Récréation de l’école Cœurs Unis, une vieille voisine vend des beignets (de maggi !!) :

Pendant que Marylouse se consacre aux chantiers, le reste de l’équipe se démène aussi. Les conseillers pédagogiques visitent les écoles chaque jour pour prodiguer leurs conseils aux professeurs qu’ils observent, et les animateurs continuent de sillonner les campagnes pour faire de la sensibilisation, grâce au photolangage, sur l’importance de l’école –et notamment de choisir une « bonne » école pour favoriser la réussite de leurs enfants (ce qui est un peu leur garantie de « retraite »). Nous continuons également d’organiser des formations pour les professeurs, afin d’améliorer non seulement l’environnement des écoles (via les constructions) mais bien aussi les apprentissages. Pour permettre aux élèves de progresser, il faut d’abord permettre aux professeurs d’améliorer leurs connaissances. C’est l’équipe de professeurs des écoles nationales de la région de Hinche, ayant suivi un cursus en école normale et passionnés de pédagogie, qui nous aide dans cette mission. Mi mars (en photo), ils étaient sept pour aider cent vingt professeurs à se perfectionner sur les systèmes de mesure ou sur l’apprentissage de la lecture. La semaine prochaine une formation est organisée à destination des profs de préscolaire, et puis une autre en mi-avril permettra à tous d’améliorer leurs connaissances en mathématiques. Les sessions sont de plus en plus suivies, et les formateurs sont plébiscités, aidant chacun à progresser et offrant des formations vraiment pragmatiques et utiles pour les enseignants.

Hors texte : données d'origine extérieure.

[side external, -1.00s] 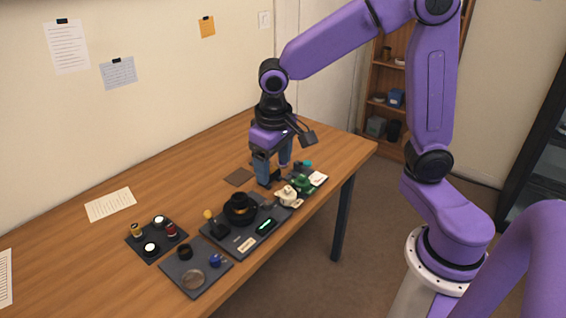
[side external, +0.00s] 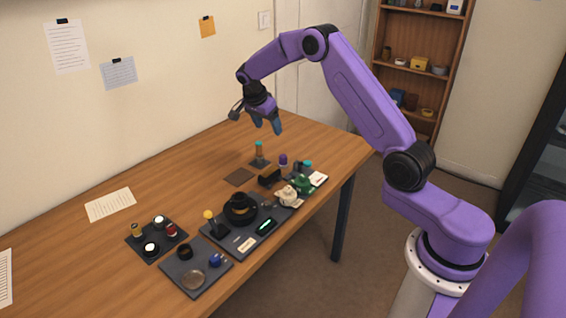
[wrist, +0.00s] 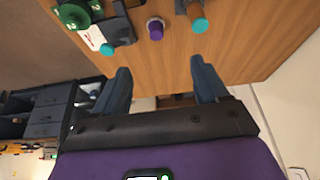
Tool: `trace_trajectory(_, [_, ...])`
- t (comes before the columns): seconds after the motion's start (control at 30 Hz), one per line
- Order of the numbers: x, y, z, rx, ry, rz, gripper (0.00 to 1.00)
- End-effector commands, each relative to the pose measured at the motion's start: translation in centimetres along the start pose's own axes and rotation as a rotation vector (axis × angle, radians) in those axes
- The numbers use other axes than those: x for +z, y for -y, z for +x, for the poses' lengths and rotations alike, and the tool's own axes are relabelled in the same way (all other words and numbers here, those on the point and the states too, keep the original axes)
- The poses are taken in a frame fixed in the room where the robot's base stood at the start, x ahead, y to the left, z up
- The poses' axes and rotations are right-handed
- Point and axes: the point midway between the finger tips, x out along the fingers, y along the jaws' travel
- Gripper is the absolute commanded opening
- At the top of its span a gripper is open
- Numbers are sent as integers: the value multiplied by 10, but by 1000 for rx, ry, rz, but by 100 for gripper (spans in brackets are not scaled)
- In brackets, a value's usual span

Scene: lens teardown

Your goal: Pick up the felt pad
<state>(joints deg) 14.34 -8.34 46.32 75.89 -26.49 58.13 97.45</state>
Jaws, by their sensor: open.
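A thin flat brown square (side external: 238,177), which looks like the felt pad, lies on the bare wooden table behind the dark trays in the side view. I cannot make it out in the wrist view. My gripper (side external: 268,127) is raised well above the far part of the table, beyond and above the pad and apart from it. In the wrist view my gripper (wrist: 160,70) has its two blue fingers wide apart with nothing between them.
A teal-topped upright piece (side external: 259,153) and a purple-topped piece (side external: 283,160) stand close to the pad. A dark tray (side external: 215,239) with a black ring part (side external: 240,209) is in front. Green parts (side external: 303,184) stand at right. The table left of the pad is clear.

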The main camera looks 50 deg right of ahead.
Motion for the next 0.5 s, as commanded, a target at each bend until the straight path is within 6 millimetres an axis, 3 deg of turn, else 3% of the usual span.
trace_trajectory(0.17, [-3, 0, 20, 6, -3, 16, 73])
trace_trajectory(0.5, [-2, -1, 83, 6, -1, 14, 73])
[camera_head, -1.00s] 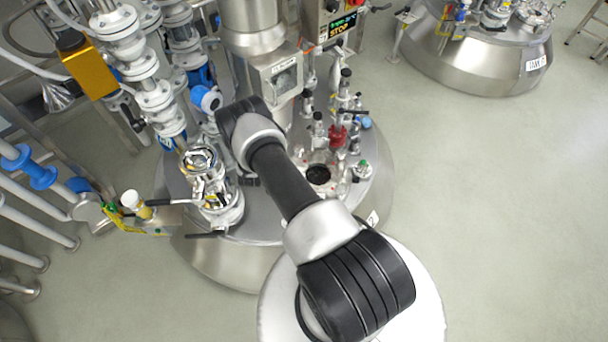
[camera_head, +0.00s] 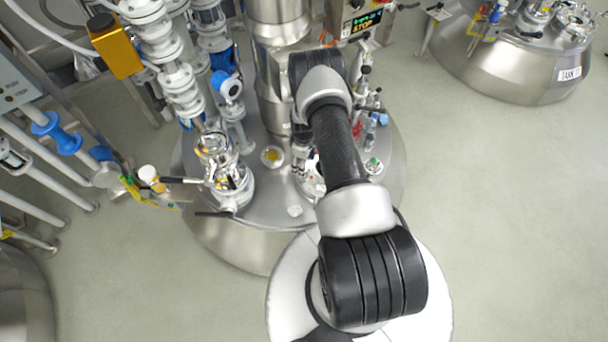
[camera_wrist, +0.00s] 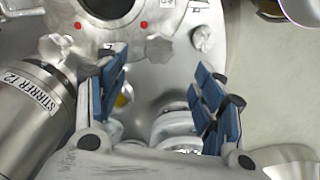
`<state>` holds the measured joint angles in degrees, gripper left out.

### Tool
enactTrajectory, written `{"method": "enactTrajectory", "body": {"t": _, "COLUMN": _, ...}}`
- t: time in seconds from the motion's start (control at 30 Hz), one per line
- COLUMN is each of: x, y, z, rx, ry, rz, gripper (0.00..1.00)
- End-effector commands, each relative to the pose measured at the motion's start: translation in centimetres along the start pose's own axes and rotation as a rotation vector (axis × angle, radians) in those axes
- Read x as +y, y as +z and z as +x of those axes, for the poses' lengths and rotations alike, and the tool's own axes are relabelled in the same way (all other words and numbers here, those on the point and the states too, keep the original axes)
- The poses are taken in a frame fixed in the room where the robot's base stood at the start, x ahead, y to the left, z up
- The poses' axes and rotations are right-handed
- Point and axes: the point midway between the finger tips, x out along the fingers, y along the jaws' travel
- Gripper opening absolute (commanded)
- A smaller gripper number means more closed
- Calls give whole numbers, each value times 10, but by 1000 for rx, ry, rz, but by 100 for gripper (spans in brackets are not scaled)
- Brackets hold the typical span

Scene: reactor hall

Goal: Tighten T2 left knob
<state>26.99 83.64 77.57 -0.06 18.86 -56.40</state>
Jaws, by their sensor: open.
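In the wrist view, my gripper (camera_wrist: 157,80) is open, its blue-padded fingers apart with nothing between the tips. A pale lobed knob (camera_wrist: 158,48) shows between and beyond the fingertips. The knobs stand by a round fitting with a dark opening (camera_wrist: 107,7) and red dots. I cannot tell which is the T2 left knob. In the head view, my gripper (camera_head: 302,160) is over the tank top (camera_head: 255,195), partly hidden by my arm.
A steel cylinder labelled "STIRRER T2" (camera_wrist: 38,100) stands close to the left finger. In the head view, a glass-topped fitting (camera_head: 228,180) and white piping (camera_head: 180,85) are left; small valves (camera_head: 372,140) are right. Open floor (camera_head: 500,220) lies right.

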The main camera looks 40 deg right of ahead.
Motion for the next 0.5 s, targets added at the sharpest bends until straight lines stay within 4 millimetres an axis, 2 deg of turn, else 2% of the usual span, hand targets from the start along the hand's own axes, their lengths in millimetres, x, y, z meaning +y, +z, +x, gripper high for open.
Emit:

Je me suis moi-même tout récemment livrée à une bien étrange activité : j’ai participé « au mouvement » de l’éducation nationale, dans le but de réintégrer une classe l’an prochain, de janvier à juin. C’est là l’une des opportunités supplémentaires de nous-autres, chanceux enseignants : en plus de toutes nos vacances, on peut travailler la moitié de l’année (c’est-à-dire 5 mois) et percevoir la moitié de notre salaire toute l’année. J’ai envie de faire une pause de deux mois après ces quatre ans de mission à l’étranger, expérience passionnante mais un peu fatigante, et de passer quelques mois près de mes proches, ma famille bien sûr mais aussi les amis dont je sens que les liens se distendent au fur et à mesure que le temps passe. Avant de repartir pour un nouveau projet, si possible pour Inter Aide dont je partage à fond les valeurs, et si possible du côté de l’Asie, partie du monde que je ne connais toujours pas -et que je n’ai pas envie de découvrir comme touriste. Je préfère cette forme de voyage qui est la mienne, commencée alors que je n’avais pas vingt ans avec l’Italie et le Maroc : poser mes pénates assez longtemps pour baragouiner au moins un peu dans la langue des habitants, et comprendre, voire partager, le mode de vie. J’ai laissé tomber le projet cubain, parce qu’un troisième voyage m’a fait gratter un peu trop fort le vernis, et j’ai découvert le vrai visage de cette belle île : un triste théâtre pour touristes, où l’on ne danse et chante la salsa qu’à contrecœur, en grimaçant dans le dos du gringo. Les cubains n’aiment pas leur pays, et aujourd’hui je ne sais plus bien moi-même ce que j’ai pu lui trouver… J’ai l’impression que Ry Cooder s’est fait avoir et nous avec, mais je ne veux pas décourager quiconque d’aller voir ça de plus près. Simplement, un conseil, pour ne pas briser la magie : restez à votre place… de touristes ! En attendant, je rentre en France en mai pour quelques jours, retour annuel imposé par l’association pour faire un check de santé, un debriefing avec la direction, et j’en profiterai bien sûr pour passer quelques jours à Sinté.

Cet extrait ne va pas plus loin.